On the security situation which many have considered to be the administration’s albatross, he said, “I think that the major challenge we have at home is security: let us concede to it. In Nigeria, if you hear that a bomb went off there, you are rightly to get emotional and it is very clear that the people who are throwing those bombs are seeking to discredit the administration and the average Nigerian knows this. Most people complain about the challenge of security, but if that was not there many Nigerians will be more objective, the situation would have been worse.
“But I have also made it clear that President Jonathan and the various security agencies are doing a lot to address this challenge. Every nation has its own moments of crisis and this may well be a special moment in the history of our nation, but President Jonathan, while working hard, is also an optimist. He challenges every Nigerian to support his administration, to be optimistic and to give credit to what the administration is doing so that a lot more can be achieved and he also makes the point again and again that securing the Nigerian environment is ultimately a collective responsibility. Every Nigerian has a role to play. We would not overcome if we keep demonising the efforts of the administration.
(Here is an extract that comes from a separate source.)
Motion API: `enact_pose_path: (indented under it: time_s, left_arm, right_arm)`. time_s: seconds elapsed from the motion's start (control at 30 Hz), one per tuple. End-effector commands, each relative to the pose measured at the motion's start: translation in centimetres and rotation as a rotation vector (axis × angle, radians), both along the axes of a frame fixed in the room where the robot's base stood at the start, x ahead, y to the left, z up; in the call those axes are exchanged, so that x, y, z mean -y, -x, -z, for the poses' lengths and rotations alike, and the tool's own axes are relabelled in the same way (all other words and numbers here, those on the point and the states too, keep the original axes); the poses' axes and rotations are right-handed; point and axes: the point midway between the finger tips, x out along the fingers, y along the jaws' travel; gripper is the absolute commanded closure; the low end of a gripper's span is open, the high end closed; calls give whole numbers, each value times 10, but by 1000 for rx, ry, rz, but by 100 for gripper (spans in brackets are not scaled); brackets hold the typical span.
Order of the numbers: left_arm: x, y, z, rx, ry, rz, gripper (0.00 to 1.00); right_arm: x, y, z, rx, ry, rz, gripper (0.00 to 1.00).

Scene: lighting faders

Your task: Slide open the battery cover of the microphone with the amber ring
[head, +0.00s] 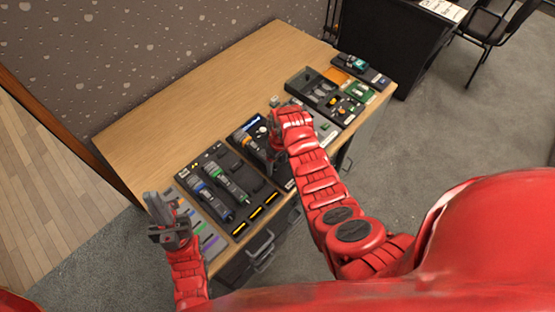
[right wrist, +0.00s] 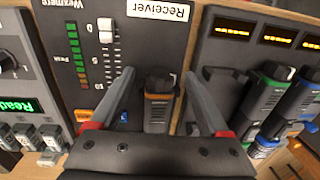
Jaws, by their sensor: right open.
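The microphone with the amber ring (head: 243,137) lies on a black panel near the middle of the table. In the right wrist view its dark body with an orange mark (right wrist: 158,101) shows between my right gripper's fingers (right wrist: 159,76). Those fingers are open, one on each side of it; whether they touch it I cannot tell. In the head view my right gripper (head: 273,152) is partly hidden by its own arm. The battery cover is not clearly distinguishable. My left gripper (head: 160,212) is over the table's left front corner, away from the microphones; its jaw opening is unclear.
A dark charger holds a blue-ringed microphone (head: 212,195) and a green-ringed one (head: 227,183). A fader with a white knob (right wrist: 106,31) and a green display (right wrist: 17,106) lie left in the wrist view. A parts tray (head: 302,78) stands right. The table's back (head: 190,100) is clear.

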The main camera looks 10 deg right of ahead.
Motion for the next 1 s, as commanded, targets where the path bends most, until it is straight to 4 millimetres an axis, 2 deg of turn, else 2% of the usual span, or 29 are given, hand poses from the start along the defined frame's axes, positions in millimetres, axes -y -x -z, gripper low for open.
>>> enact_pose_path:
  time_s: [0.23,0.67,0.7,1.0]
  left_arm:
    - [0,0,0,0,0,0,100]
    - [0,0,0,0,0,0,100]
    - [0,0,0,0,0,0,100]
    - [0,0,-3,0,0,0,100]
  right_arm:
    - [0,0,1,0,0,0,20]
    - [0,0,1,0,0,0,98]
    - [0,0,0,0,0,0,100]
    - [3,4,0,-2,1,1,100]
We would overcome if we all come together and place a greater emphasis on those things that bind us together and rise in unison against those who want to destabilise this country”.
Whether those scoring the administration low are right or wrong in their judgement, there is one universal truth that has always stood the test of time. That truth is the axiom that says “history vindicates the just”. Three years is still too long a period for President Jonathan to prove the authenticity or otherwise of how he has been assessed so far in the past one year.